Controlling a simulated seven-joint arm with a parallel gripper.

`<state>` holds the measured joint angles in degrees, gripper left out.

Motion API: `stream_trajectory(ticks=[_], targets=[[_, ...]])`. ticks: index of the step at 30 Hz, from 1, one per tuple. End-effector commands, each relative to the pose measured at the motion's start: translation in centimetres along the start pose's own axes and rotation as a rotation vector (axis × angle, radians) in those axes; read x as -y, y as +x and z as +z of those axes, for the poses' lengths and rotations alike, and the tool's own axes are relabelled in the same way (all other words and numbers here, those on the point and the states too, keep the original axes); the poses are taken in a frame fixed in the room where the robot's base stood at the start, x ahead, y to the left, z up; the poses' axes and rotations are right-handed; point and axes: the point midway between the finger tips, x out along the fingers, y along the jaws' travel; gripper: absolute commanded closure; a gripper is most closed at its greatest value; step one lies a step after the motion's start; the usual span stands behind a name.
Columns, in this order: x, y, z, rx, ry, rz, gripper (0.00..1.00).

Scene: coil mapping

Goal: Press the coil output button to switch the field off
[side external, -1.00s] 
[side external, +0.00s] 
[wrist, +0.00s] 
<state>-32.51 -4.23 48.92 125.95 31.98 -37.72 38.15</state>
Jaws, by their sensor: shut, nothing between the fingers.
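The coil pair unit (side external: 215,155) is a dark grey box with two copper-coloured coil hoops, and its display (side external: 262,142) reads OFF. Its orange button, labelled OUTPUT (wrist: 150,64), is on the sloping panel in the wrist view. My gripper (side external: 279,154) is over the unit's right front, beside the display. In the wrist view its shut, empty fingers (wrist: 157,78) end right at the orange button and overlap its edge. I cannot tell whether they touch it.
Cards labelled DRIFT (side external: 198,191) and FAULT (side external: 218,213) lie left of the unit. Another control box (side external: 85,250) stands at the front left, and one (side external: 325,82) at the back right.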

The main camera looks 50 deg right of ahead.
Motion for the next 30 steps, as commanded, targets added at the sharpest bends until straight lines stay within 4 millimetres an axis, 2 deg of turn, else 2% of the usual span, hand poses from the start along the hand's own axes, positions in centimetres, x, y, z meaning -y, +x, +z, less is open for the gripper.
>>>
━━━━━━━━━━━━━━━━
From the first line to the last, please quote the material above exactly.

## Exercise result
Controlling a simulated seven-joint arm with a parallel gripper.

`<state>` holds the measured joint angles in degrees, gripper left out.

Motion API: `stream_trajectory(ticks=[_], targets=[[_, ...]])`. ticks: index of the step at 30 Hz, from 1, one per tuple. End-effector commands, each relative to the pose measured at the motion's start: translation in centimetres along the start pose's own axes and rotation as a rotation vector (axis × angle, radians) in those axes; read x as -y, y as +x and z as +z of those axes, for the poses' lengths and rotations alike, and the tool's own axes are relabelled in the same way (all other words and numbers here, those on the point and the states too, keep the original axes); the poses are taken in a frame fixed in the room where the robot's base stood at the start, x ahead, y to the left, z up; the poses' axes and rotations are right-handed; point and axes: the point midway between the finger tips, x out along the fingers, y along the jaws' travel; gripper: absolute commanded closure; a gripper is most closed at its greatest value; step one lies a step after the motion's start; the usual span stands behind a name.
Columns, in this order: x, y, z, rx, ry, rz, gripper (0.00..1.00).

Scene: coil mapping

Goal: Press the coil output button to switch the field off
[side external, -1.00s] 
[side external, +0.00s] 
[wrist, +0.00s] 
<state>-32.51 -4.23 48.92 125.95 31.98 -37.72 38.15</state>
Jaws, by their sensor: shut, nothing between the fingers.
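The coil pair unit (side external: 215,155) is a dark grey box with two copper-coloured coil hoops, and its display (side external: 262,142) reads OFF. Its orange button, labelled OUTPUT (wrist: 150,64), is on the sloping panel in the wrist view. My gripper (side external: 279,154) is over the unit's right front, beside the display. In the wrist view its shut, empty fingers (wrist: 157,78) end right at the orange button and overlap its edge. I cannot tell whether they touch it.
Cards labelled DRIFT (side external: 198,191) and FAULT (side external: 218,213) lie left of the unit. Another control box (side external: 85,250) stands at the front left, and one (side external: 325,82) at the back right.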

The main camera looks 50 deg right of ahead.
Motion for the next 30 steps, as commanded, targets added at the sharpest bends until straight lines stay within 4 millimetres an axis, 2 deg of turn, else 2% of the usual span, hand poses from the start along the hand's own axes, positions in centimetres, x, y, z meaning -y, +x, +z, less is open for the gripper.
>>>

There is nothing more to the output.